Step 6: Pay the Dividend
Transfer the dividend amount to each shareholder. Payment is usually made by bank transfer directly to the shareholder’s personal bank account. The dividend is paid gross (without deduction of tax at source).
Tax on Dividends
Dividends are subject to dividend tax in the hands of the shareholder. Every individual has a dividend allowance (£500 for 2024/25), which is a nil-rate band.
| Tax Band | Dividend Tax Rate (2024/25) |
|---|---|
| Basic rate | 8.75% |
| Higher rate | 33.75% |
| Additional rate | 39.35% |
The company does not deduct tax when paying dividends.
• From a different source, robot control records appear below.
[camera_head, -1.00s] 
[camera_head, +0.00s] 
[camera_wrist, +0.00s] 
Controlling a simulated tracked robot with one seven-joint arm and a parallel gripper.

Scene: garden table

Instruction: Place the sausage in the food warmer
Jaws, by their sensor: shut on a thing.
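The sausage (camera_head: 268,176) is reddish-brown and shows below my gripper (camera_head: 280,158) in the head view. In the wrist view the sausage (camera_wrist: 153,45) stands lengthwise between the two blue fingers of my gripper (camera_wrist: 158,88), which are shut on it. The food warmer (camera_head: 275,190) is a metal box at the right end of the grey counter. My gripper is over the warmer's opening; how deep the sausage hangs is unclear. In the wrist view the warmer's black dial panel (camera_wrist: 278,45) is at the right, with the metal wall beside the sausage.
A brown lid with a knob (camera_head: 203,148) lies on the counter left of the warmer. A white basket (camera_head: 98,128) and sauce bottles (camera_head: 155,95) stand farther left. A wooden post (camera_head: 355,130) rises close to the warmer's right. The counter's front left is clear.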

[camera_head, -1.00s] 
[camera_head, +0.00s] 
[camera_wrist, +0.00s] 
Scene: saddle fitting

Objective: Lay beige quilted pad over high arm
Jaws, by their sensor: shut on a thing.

The shareholder reports dividend income on their Self Assessment tax return and pays any tax due.
Dividends and Directors
In many owner-managed companies, the directors are also the shareholders. A common tax-efficient strategy is to pay a low salary (at or below the National Insurance threshold) topped up with dividends, because dividends are not subject to National Insurance contributions.
However, dividends must still be paid out of distributable profits and must follow the correct procedure. HMRC may challenge arrangements where dividends are paid without proper documentation or where there are insufficient profits.
Illegal Dividends
A dividend paid when the company does not have sufficient distributable profits is an illegal dividend (unlawful distribution). The consequences include:
- Directors who knew or ought to have known there were insufficient profits may be liable to the company for the amount of the unlawful distribution
- Shareholders who knew or had reasonable grounds to believe the distribution was unlawful must repay the amount received
- The payment may need to be reclassified as a director’s loan, with tax consequences
Record Keeping
The company must retain the following dividend records:
- Board minutes recording the declaration
- Shareholder resolution (for final dividends)
- Dividend vouchers for each payment
- Bank statements showing the payments
- Management accounts or statutory accounts used to verify distributable profits
These records should be kept for at least 6 years for tax purposes.